_DATA FOR PROCESSING_:
==================================================

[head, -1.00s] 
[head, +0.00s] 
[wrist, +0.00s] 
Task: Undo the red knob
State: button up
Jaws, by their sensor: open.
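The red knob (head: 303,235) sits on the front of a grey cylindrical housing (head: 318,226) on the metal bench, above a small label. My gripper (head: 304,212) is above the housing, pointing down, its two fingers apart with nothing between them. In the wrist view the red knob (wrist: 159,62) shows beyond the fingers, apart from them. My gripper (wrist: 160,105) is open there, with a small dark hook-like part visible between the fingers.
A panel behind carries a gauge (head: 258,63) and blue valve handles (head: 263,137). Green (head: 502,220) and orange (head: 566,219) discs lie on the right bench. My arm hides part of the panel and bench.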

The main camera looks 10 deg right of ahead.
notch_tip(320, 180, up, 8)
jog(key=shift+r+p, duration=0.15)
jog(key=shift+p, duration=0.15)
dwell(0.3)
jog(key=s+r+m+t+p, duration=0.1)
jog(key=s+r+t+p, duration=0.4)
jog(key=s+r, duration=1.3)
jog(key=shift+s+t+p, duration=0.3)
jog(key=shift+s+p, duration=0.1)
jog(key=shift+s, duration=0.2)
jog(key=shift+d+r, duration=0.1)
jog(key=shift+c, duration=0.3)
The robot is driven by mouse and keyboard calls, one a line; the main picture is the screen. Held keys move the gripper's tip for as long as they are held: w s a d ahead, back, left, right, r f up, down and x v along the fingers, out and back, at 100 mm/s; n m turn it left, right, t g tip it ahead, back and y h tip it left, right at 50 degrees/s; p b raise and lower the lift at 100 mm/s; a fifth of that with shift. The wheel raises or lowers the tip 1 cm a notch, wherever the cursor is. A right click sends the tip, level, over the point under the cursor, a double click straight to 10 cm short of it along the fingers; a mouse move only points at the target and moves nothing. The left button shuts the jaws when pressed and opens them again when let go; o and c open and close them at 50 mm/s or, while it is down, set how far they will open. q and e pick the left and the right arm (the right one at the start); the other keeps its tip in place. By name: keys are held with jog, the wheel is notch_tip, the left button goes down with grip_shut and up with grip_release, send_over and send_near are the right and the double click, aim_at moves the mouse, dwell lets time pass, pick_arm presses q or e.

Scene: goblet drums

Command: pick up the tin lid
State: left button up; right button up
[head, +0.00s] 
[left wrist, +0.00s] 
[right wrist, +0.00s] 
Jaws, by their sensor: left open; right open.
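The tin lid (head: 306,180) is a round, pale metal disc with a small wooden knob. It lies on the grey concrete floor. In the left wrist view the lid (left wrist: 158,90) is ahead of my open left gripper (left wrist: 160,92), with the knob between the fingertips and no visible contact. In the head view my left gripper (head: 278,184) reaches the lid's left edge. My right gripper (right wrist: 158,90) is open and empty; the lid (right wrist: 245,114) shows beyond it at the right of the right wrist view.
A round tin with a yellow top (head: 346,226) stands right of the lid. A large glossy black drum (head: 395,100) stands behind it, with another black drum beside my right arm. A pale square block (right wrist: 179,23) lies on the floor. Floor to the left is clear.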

==================================================

_GIVEN PROBLEM_: Every line of the data above should be copied exactly.

_CORRECT RESPONSE_:
[head, -1.00s] 
[head, +0.00s] 
[wrist, +0.00s] 
Task: Undo the red knob
State: button up
Jaws, by their sensor: open.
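The red knob (head: 303,235) sits on the front of a grey cylindrical housing (head: 318,226) on the metal bench, above a small label. My gripper (head: 304,212) is above the housing, pointing down, its two fingers apart with nothing between them. In the wrist view the red knob (wrist: 159,62) shows beyond the fingers, apart from them. My gripper (wrist: 160,105) is open there, with a small dark hook-like part visible between the fingers.
A panel behind carries a gauge (head: 258,63) and blue valve handles (head: 263,137). Green (head: 502,220) and orange (head: 566,219) discs lie on the right bench. My arm hides part of the panel and bench.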

The main camera looks 10 deg right of ahead.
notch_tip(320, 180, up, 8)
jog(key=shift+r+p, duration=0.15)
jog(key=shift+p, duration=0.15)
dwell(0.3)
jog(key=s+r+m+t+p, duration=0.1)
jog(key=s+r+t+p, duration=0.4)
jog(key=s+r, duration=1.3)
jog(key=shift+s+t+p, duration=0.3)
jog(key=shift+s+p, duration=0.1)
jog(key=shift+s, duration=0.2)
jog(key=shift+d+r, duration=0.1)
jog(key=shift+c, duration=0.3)
The robot is driven by mouse and keyboard calls, one a line; the main picture is the screen. Held keys move the gripper's tip for as long as they are held: w s a d ahead, back, left, right, r f up, down and x v along the fingers, out and back, at 100 mm/s; n m turn it left, right, t g tip it ahead, back and y h tip it left, right at 50 degrees/s; p b raise and lower the lift at 100 mm/s; a fifth of that with shift. The wheel raises or lowers the tip 1 cm a notch, wherever the cursor is. A right click sends the tip, level, over the point under the cursor, a double click straight to 10 cm short of it along the fingers; a mouse move only points at the target and moves nothing. The left button shuts the jaws when pressed and opens them again when let go; o and c open and close them at 50 mm/s or, while it is down, set how far they will open. q and e pick the left and the right arm (the right one at the start); the other keeps its tip in place. By name: keys are held with jog, the wheel is notch_tip, the left button goes down with grip_shut and up with grip_release, send_over and send_near are the right and the double click, aim_at moves the mouse, dwell lets time pass, pick_arm presses q or e.

Scene: goblet drums

Command: pick up the tin lid
State: left button up; right button up
[head, +0.00s] 
[left wrist, +0.00s] 
[right wrist, +0.00s] 
Jaws, by their sensor: left open; right open.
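The tin lid (head: 306,180) is a round, pale metal disc with a small wooden knob. It lies on the grey concrete floor. In the left wrist view the lid (left wrist: 158,90) is ahead of my open left gripper (left wrist: 160,92), with the knob between the fingertips and no visible contact. In the head view my left gripper (head: 278,184) reaches the lid's left edge. My right gripper (right wrist: 158,90) is open and empty; the lid (right wrist: 245,114) shows beyond it at the right of the right wrist view.
A round tin with a yellow top (head: 346,226) stands right of the lid. A large glossy black drum (head: 395,100) stands behind it, with another black drum beside my right arm. A pale square block (right wrist: 179,23) lies on the floor. Floor to the left is clear.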

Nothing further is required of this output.